■ Set problem:
Print out every line, exactly as written.

Rows from a robot dataset
________________________________________
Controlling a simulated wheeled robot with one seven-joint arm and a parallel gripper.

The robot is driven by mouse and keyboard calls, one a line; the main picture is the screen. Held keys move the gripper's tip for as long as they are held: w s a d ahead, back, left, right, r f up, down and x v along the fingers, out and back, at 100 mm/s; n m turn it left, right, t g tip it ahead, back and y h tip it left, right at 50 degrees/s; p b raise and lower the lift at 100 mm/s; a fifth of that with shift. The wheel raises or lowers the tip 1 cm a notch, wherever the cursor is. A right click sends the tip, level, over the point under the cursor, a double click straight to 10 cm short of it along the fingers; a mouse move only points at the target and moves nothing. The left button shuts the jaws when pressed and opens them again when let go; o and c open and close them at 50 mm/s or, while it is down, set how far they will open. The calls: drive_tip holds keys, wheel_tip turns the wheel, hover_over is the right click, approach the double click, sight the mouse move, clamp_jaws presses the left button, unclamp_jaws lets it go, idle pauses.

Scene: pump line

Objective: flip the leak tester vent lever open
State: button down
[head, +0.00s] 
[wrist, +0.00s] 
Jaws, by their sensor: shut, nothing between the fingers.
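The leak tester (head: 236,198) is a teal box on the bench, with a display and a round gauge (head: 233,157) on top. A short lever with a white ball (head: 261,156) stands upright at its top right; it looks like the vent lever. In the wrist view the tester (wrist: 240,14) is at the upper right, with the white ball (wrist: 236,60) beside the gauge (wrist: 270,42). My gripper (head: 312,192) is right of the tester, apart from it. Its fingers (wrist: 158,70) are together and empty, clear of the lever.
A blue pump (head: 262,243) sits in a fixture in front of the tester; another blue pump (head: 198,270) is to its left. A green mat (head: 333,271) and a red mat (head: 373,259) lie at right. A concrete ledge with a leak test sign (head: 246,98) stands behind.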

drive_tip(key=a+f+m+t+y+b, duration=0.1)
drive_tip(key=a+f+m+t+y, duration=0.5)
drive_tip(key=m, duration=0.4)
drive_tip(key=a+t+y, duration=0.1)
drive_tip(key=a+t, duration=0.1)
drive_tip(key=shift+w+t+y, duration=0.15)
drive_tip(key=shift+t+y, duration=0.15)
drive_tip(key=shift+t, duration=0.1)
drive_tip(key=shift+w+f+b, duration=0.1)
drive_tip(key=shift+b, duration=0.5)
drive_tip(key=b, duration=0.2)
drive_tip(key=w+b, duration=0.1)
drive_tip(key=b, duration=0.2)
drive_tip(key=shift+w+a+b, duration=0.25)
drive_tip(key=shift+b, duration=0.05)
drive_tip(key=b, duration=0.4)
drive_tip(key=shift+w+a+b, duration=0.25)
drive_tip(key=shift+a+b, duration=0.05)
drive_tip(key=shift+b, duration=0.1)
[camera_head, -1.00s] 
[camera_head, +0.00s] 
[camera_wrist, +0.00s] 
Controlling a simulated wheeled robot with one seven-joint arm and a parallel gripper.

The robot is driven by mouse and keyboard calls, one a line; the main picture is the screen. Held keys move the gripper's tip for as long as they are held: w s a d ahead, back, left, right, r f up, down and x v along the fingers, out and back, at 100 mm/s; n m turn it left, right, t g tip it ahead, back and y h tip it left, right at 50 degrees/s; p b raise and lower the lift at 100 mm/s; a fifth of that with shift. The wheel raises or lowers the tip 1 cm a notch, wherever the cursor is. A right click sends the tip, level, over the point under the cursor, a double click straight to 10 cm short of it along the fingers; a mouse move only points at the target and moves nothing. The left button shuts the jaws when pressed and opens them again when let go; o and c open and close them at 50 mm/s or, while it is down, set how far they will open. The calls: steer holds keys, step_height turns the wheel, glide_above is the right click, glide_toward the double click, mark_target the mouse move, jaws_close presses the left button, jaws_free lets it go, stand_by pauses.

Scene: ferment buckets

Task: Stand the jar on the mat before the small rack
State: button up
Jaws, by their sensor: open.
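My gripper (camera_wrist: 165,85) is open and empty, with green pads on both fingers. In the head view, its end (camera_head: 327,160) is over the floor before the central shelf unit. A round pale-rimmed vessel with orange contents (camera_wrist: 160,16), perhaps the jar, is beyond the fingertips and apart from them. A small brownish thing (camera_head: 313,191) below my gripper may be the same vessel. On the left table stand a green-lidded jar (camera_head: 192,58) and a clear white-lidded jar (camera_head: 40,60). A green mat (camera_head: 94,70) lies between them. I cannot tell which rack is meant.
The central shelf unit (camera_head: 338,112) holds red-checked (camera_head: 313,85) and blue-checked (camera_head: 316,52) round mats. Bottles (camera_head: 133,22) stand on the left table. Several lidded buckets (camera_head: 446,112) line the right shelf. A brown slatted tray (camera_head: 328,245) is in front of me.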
________________________________________
■ Correct result:
Controlling a simulated wheeled robot with one seven-joint arm and a parallel gripper.

The robot is driven by mouse and keyboard calls, one a line; the main picture is the screen. Held keys move the gripper's tip for as long as they are held: w s a d ahead, back, left, right, r f up, down and x v along the fingers, out and back, at 100 mm/s; n m turn it left, right, t g tip it ahead, back and y h tip it left, right at 50 degrees/s; p b raise and lower the lift at 100 mm/s; a fifth of that with shift. The wheel raises or lowers the tip 1 cm a notch, wherever the cursor is. A right click sends the tip, level, over the point under the cursor, a double click straight to 10 cm short of it along the fingers; a mouse move only points at the target and moves nothing. The left button shuts the jaws when pressed and opens them again when let go; o and c open and close them at 50 mm/s or, while it is down, set how far they will open. The calls: drive_tip holds keys, wheel_tip turns the wheel, hover_over is the right click, approach the double click, sight the mouse move, clamp_jaws presses the left button, unclamp_jaws lets it go, idle pauses.

Scene: pump line

Objective: flip the leak tester vent lever open
State: button down
[head, +0.00s] 
[wrist, +0.00s] 
Jaws, by their sensor: shut, nothing between the fingers.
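The leak tester (head: 236,198) is a teal box on the bench, with a display and a round gauge (head: 233,157) on top. A short lever with a white ball (head: 261,156) stands upright at its top right; it looks like the vent lever. In the wrist view the tester (wrist: 240,14) is at the upper right, with the white ball (wrist: 236,60) beside the gauge (wrist: 270,42). My gripper (head: 312,192) is right of the tester, apart from it. Its fingers (wrist: 158,70) are together and empty, clear of the lever.
A blue pump (head: 262,243) sits in a fixture in front of the tester; another blue pump (head: 198,270) is to its left. A green mat (head: 333,271) and a red mat (head: 373,259) lie at right. A concrete ledge with a leak test sign (head: 246,98) stands behind.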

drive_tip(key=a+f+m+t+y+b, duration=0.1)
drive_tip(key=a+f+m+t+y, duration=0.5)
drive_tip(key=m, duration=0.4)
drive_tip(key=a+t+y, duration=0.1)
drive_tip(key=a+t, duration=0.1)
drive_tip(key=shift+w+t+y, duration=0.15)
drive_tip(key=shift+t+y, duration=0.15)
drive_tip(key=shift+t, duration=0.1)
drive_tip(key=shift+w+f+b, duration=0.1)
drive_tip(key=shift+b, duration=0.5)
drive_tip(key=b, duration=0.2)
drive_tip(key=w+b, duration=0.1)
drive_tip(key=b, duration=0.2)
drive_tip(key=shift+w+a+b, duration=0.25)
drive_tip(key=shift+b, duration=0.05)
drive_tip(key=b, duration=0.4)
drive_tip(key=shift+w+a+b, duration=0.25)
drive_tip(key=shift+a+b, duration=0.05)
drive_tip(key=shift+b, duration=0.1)
[camera_head, -1.00s] 
[camera_head, +0.00s] 
[camera_wrist, +0.00s] 
Controlling a simulated wheeled robot with one seven-joint arm and a parallel gripper.

The robot is driven by mouse and keyboard calls, one a line; the main picture is the screen. Held keys move the gripper's tip for as long as they are held: w s a d ahead, back, left, right, r f up, down and x v along the fingers, out and back, at 100 mm/s; n m turn it left, right, t g tip it ahead, back and y h tip it left, right at 50 degrees/s; p b raise and lower the lift at 100 mm/s; a fifth of that with shift. The wheel raises or lowers the tip 1 cm a notch, wherever the cursor is. A right click sends the tip, level, over the point under the cursor, a double click straight to 10 cm short of it along the fingers; a mouse move only points at the target and moves nothing. The left button shuts the jaws when pressed and opens them again when let go; o and c open and close them at 50 mm/s or, while it is down, set how far they will open. The calls: steer holds keys, step_height turns the wheel, glide_above is the right click, glide_toward the double click, mark_target the mouse move, jaws_close presses the left button, jaws_free lets it go, stand_by pauses.

Scene: ferment buckets

Task: Stand the jar on the mat before the small rack
State: button up
Jaws, by their sensor: open.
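My gripper (camera_wrist: 165,85) is open and empty, with green pads on both fingers. In the head view, its end (camera_head: 327,160) is over the floor before the central shelf unit. A round pale-rimmed vessel with orange contents (camera_wrist: 160,16), perhaps the jar, is beyond the fingertips and apart from them. A small brownish thing (camera_head: 313,191) below my gripper may be the same vessel. On the left table stand a green-lidded jar (camera_head: 192,58) and a clear white-lidded jar (camera_head: 40,60). A green mat (camera_head: 94,70) lies between them. I cannot tell which rack is meant.
The central shelf unit (camera_head: 338,112) holds red-checked (camera_head: 313,85) and blue-checked (camera_head: 316,52) round mats. Bottles (camera_head: 133,22) stand on the left table. Several lidded buckets (camera_head: 446,112) line the right shelf. A brown slatted tray (camera_head: 328,245) is in front of me.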

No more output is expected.